### Exercise data ###
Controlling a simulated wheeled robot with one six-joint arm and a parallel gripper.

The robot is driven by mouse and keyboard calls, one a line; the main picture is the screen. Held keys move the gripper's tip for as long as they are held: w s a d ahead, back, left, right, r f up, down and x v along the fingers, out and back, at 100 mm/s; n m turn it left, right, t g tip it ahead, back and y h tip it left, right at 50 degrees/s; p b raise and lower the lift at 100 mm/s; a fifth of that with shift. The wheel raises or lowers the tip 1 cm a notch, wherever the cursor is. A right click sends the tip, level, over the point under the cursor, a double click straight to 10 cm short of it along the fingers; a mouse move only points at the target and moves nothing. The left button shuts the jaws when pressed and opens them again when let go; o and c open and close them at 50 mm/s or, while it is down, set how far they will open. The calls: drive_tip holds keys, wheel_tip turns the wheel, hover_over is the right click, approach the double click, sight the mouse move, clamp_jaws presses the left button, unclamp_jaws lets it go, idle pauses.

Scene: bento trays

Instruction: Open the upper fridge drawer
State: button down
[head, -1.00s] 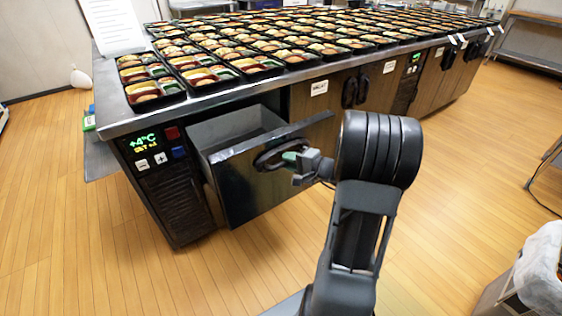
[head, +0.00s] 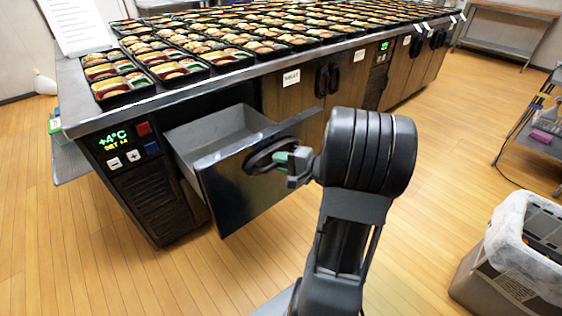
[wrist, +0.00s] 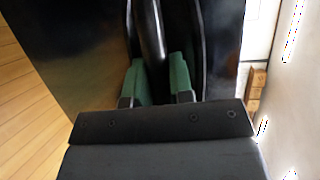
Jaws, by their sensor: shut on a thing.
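The upper fridge drawer (head: 240,188) stands pulled out of the counter's left end, its dark front tilted toward me and its grey inner box (head: 215,130) showing empty where visible. A black curved handle (head: 268,156) is on its front. My gripper (head: 288,160) is shut on this handle. In the wrist view, the green finger pads of my gripper (wrist: 160,78) lie on both sides of the black handle bar (wrist: 151,40), with the dark drawer front (wrist: 85,60) behind.
Many bento trays (head: 120,84) cover the steel counter top. A display panel (head: 118,140) is left of the drawer. Cabinet doors (head: 300,95) are to its right. A lined bin (head: 510,262) stands at the right. The wooden floor in front is clear.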

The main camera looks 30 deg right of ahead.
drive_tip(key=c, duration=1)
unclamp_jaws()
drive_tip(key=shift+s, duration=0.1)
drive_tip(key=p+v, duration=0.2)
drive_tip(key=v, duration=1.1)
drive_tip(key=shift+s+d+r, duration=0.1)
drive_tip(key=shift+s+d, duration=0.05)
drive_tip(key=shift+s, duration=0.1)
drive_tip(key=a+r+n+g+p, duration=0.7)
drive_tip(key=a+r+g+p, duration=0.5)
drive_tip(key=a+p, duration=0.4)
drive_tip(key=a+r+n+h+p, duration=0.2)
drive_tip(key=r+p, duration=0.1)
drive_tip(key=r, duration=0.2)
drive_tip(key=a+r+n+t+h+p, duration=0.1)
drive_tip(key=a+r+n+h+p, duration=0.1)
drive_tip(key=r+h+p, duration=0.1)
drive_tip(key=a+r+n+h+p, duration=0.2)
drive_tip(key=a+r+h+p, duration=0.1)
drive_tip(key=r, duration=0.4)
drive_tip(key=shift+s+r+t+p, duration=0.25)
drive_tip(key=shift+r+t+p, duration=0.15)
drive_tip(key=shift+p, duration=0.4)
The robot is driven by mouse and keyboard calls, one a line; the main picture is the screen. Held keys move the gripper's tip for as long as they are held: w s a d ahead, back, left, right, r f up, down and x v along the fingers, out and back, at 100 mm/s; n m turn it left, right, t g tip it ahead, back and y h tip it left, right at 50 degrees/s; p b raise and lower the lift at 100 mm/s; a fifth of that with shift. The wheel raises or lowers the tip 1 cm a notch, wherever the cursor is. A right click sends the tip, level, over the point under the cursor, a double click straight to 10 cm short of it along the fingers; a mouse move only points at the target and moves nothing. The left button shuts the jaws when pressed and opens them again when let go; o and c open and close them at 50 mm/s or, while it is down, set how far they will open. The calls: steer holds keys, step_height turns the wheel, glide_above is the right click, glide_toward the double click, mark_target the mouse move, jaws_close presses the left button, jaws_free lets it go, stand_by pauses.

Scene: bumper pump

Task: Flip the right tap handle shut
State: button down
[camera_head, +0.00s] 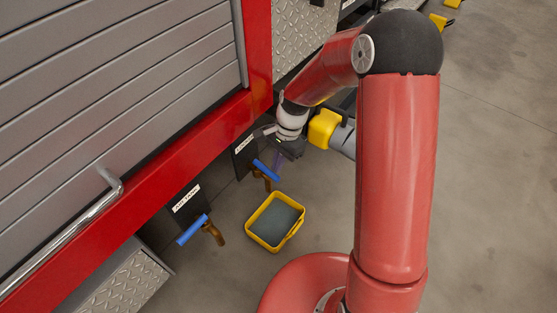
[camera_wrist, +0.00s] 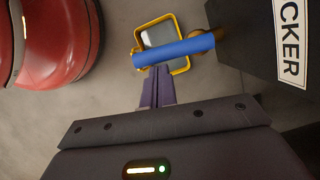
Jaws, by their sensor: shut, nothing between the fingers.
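The right tap's blue handle (camera_head: 266,169) sticks out from the dark panel under the red bumper, above its brass body (camera_head: 268,184). In the wrist view the handle (camera_wrist: 175,51) lies crosswise, with its brass pivot (camera_wrist: 208,39) at its right end. My gripper (camera_wrist: 160,71) is shut and empty, its fingertips right at the handle's near side; I cannot tell if they touch. In the head view my gripper (camera_head: 282,156) is just to the right of the handle. The left tap's blue handle (camera_head: 193,229) sits lower left, apart from my gripper.
A yellow tray (camera_head: 249,229) with dark contents stands on the floor below the right tap. A white label (camera_wrist: 291,40) reading "CKER" is beside the tap. The red bumper (camera_head: 175,165) runs above both taps. A yellow block (camera_head: 323,128) is right of my gripper.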

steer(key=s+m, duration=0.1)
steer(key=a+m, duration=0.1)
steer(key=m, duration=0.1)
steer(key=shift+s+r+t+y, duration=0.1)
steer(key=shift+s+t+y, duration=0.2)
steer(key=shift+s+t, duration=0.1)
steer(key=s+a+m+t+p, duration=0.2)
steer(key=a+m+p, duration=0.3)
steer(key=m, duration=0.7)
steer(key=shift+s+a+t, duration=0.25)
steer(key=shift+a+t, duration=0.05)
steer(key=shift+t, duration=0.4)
###
Return exactly the lines from the one with "Scene: bumper pump" to the one with "[camera_wrist, +0.00s]", both ends kept, and only those. Images are left out.

- _Task result_:
Scene: bumper pump

Task: Flip the right tap handle shut
State: button down
[camera_head, +0.00s] 
[camera_wrist, +0.00s] 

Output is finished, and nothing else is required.